We might have hoped that the Obama administration would change policy. I used to joke after Nov 4 and before Jan 20 that we had hope. It’s not such a joke anymore. It’s not the Obama administration. It’s the Rahm Emanuel –Obama administration with the latter the figurehead.
You can see why my views aren’t popular. Most people figure that there’s got to be something ---$$$$ -- in it for the policymakers. But to me it’s a question of evidence. Your astute questions are more evidence.

1 comment:

steven andresen said...

Why is the United States in Afghanistan?

I can think of a number of possible reasons.

1) Whereas Cheney may have wanted to have a war because he likes the discipline that comes with armed struggle, I think the better question for Obama might be whether he would look weak to his domestic and foreign opponents if he left. I personally think 1,000 U.S. military bases all over the world is 999 too many, give or take. But, the cutting back is almost impossible for a guy who's dedicated himself to going along with the corporations in just about everything.

2) I thought the U.S. intelligence services were getting an indespensible cut from the Heroin production going on there. We are staying because we cannot do without the drug money.

3) I also thought we can't do without the drugs. Most of the world doesn't pay as much attention to television as Americans do, and so for them, you have to make sure they have access to cheap mind-numbing drugs. The empire, such as it is, depends on the destruction of its critical population.

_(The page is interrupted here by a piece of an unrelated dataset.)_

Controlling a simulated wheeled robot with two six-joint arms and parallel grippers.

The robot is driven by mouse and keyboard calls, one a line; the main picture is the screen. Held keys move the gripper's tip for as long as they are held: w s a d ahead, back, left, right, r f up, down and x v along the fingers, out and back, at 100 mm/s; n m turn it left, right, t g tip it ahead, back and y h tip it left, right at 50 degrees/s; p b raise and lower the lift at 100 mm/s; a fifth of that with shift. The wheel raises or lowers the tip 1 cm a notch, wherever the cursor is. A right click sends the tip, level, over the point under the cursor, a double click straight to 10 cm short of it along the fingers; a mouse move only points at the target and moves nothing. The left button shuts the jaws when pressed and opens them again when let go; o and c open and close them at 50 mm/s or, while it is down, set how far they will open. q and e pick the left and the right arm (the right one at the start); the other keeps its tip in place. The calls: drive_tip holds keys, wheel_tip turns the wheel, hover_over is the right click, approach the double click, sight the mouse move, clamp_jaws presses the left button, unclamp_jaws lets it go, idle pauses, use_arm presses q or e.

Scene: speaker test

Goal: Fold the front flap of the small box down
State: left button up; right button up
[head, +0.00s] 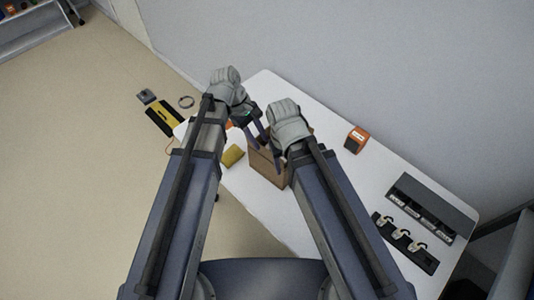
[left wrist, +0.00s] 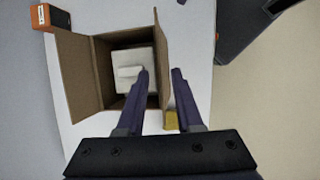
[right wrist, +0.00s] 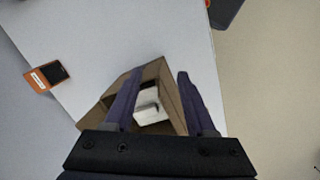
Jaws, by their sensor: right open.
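The small box (head: 262,167) is brown cardboard and stands on the white table, partly hidden by my arms in the head view. The left wrist view looks into the open box (left wrist: 102,50), where a white object (left wrist: 130,70) lies. Flaps stand out at its left and right sides. My left gripper (left wrist: 160,72) is open, its fingers on either side of the right-hand flap (left wrist: 161,45) in that picture; contact cannot be told. My right gripper (right wrist: 161,72) is open over the box (right wrist: 165,88), with one finger across the opening. I cannot tell which flap is the front one.
A yellow block (head: 232,155) lies left of the box. An orange box (head: 356,139) stands right of it. A dark rack (head: 432,208) and a black strip with white pieces (head: 405,242) are at the table's right end. The table between is clear.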

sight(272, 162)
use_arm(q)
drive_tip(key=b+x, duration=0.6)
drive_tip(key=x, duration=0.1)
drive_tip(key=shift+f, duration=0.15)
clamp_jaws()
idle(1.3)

4) We spend how many tens of hundreds of billions of dollars on nonsense weapons systems and high priced contracted security services? And to do that, I figure, we have to point to vicious enemies waiting for us out there. Hence, we gotta be fighting the Taliban in the mountains there so that we don't have to fight them off the Texas beaches here.

5) I thought there was a domestic reason for foreign wars. That is, the government that has a war to fight can make the argument that the country should put up with certain shortages or stresses that come along with the war, that people may not want to put up with if there wasn't a threat to the country. I think this goes along with the moves made by the Obama DOJ to maintain many of the powers and priviledges accrued by the Bush administration in regard to its treatment of prisoners, secrecy, etc., etc.

6) The Obama people want to keep this war going as a bluff. They know that the country is bankrupt, and that any normal "empire" would be dragging its soldiers home by now. But, for them, it is too important to keep up appearences so that the "enemies" (there may be real ones who've had family trashed by G.I.'s) now laying in the weeds don't use this crisis of ours to start payback.